You might like Bartok and know the more famous works (which are amazing) but did you know he was an avid cataloguer of folksong? He made many recordings of Hungarian folksong at a time when modernity had not yet reached the villages, so to speak. I learned this by reading a biography years ago. He notated the songs as accurately as he could-- if you see what he wrote down he tried to catch every inflection and rhythmic stretch or shift.

Two more things 1/n

First check out his "improvisations on Hungarian folk tunes" it is incredible and I had never heard of it before-- found it on a streaming service.

Second does archive org have digitization a of the cylinders? I think I read in this biography (itself very old) that like the Hungarian national Library held them or something. These are incredible musical treasure if they exist.

The recordings were made on cylinders which were sort of a precursor to phonograph. Imagine a cylinder that a machine etched sort of like vinyl. I have never seen one in real life but the point is Bartok went to many villages and made these recordings to try and capture and art form before it changed or disappeared.

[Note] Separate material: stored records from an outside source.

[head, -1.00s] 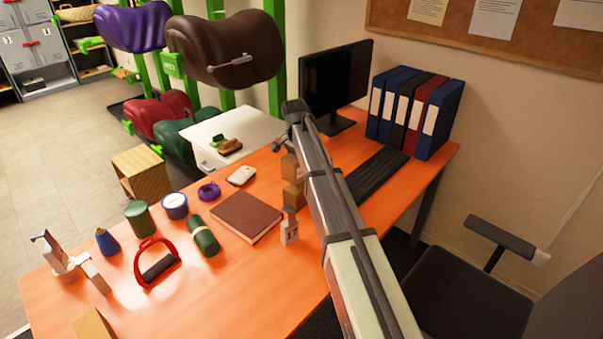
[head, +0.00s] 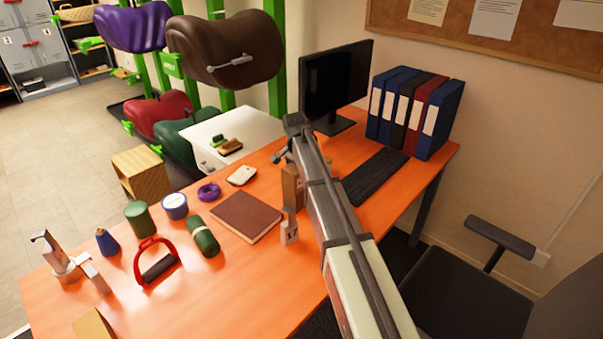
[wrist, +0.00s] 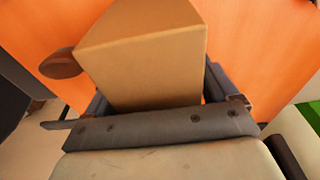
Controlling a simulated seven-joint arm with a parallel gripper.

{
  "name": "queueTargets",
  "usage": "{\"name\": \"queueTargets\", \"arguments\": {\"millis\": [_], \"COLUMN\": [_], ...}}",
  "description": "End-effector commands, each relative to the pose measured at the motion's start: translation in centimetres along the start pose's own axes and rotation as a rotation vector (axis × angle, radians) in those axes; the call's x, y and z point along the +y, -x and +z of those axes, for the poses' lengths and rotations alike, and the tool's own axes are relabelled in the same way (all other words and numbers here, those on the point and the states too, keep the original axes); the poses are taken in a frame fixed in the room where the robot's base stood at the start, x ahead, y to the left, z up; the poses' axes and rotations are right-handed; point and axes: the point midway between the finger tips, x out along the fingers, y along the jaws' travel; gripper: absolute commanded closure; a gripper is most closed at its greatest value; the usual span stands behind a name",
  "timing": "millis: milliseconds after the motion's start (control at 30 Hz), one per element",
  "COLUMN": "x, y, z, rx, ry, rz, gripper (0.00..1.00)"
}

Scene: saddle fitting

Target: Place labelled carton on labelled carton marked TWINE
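My gripper (wrist: 157,92) is pointed down over the orange desk, with a finger on each side of a plain tan carton (wrist: 145,50). The fingers look closed against its sides. In the head view, brown carton surface (head: 290,184) shows just left of my arm, which hides much of it. The held carton and the lower carton appear as nearly one column there; I cannot tell whether they touch. No TWINE label is readable in either view.
A pale upright object (head: 289,228) stands close in front of the cartons. A brown book (head: 246,217) lies to the left, with a black keyboard (head: 375,177) to the right and a monitor (head: 335,80) behind.

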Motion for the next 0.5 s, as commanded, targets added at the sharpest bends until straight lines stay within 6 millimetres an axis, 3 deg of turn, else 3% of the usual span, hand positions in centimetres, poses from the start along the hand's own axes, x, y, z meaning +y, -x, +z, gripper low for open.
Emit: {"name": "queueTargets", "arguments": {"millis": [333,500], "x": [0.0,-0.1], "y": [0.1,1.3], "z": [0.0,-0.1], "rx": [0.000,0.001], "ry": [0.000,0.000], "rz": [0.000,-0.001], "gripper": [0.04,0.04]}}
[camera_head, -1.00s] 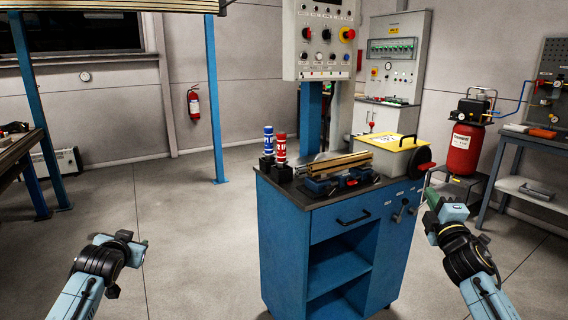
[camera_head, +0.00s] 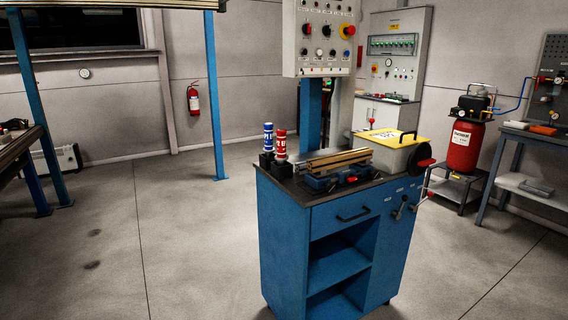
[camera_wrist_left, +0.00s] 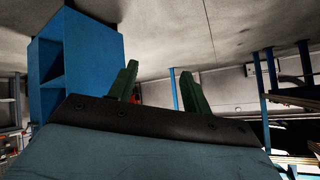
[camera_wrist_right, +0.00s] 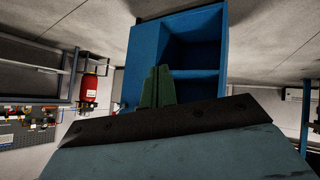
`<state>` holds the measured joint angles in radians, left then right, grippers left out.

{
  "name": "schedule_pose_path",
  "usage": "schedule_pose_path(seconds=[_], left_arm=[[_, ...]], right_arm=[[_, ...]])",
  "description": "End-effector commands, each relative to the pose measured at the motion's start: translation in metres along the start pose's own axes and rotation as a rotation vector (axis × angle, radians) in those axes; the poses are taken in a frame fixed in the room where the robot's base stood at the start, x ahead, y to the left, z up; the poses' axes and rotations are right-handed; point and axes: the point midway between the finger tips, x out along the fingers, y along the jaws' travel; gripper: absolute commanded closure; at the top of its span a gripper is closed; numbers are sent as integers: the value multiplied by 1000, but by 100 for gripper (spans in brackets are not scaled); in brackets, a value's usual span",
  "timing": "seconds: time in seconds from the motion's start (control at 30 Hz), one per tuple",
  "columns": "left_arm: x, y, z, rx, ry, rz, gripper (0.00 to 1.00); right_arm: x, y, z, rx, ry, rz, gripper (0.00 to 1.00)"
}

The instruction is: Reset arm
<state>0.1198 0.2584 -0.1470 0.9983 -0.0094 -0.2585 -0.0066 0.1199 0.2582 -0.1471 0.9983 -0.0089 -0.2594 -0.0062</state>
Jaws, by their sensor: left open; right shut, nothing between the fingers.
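Neither arm shows in the head view. My left gripper (camera_wrist_left: 160,88) shows in the left wrist view. Its two green fingers stand wide apart with nothing between them. My right gripper (camera_wrist_right: 158,87) shows in the right wrist view. Its green fingers are together and hold nothing. The blue cabinet (camera_head: 338,225) stands in the middle of the head view. It also shows upside down at the left of the left wrist view (camera_wrist_left: 90,55) and behind the fingers in the right wrist view (camera_wrist_right: 147,40). Both grippers appear clear of it.
On the cabinet top are a blue can (camera_head: 268,137), a red can (camera_head: 280,143), a vise (camera_head: 338,178) and a yellow-lidded box (camera_head: 395,150). A control panel (camera_head: 320,40) rises behind. A red compressor tank (camera_head: 464,148) and workbench (camera_head: 530,140) stand right. Floor left of the cabinet is clear.

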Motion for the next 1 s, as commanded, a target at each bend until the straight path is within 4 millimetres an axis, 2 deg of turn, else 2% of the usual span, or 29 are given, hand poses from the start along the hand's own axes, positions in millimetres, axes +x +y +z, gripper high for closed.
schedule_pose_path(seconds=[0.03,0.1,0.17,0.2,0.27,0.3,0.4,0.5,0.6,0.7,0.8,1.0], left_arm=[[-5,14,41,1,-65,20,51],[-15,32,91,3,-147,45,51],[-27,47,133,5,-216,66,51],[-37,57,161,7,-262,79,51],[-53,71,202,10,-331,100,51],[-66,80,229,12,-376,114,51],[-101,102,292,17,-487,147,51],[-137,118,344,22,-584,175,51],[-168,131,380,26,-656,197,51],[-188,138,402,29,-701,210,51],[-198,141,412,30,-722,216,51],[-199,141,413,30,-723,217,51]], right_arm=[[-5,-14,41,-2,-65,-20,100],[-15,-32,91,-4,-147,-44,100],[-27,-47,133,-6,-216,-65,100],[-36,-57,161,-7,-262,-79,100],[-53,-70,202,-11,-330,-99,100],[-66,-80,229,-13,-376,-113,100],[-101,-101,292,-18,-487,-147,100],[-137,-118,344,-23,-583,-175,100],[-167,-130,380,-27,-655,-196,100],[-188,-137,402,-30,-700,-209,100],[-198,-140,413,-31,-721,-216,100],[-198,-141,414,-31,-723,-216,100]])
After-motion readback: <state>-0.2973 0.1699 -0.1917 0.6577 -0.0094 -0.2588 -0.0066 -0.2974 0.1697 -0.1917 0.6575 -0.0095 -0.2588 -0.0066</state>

Kodaly also wrote down a bunch but-- Bartok felt he missed too much of the details. I guess the Kodaly transcriptions are, well basically "quantized." (Pitch and rhythm)

It's also interesting to me how much of this "stuck" in my memory. It's like in my youth I learned of the musical equivalent of pirate treasure existing in a national Library in Hungary and it lit a flame that has burned until now. Everytime I hear Bartok I think of this because this was a major, formative and fundamental endeavour to what he was doing . An ethnomusicologist.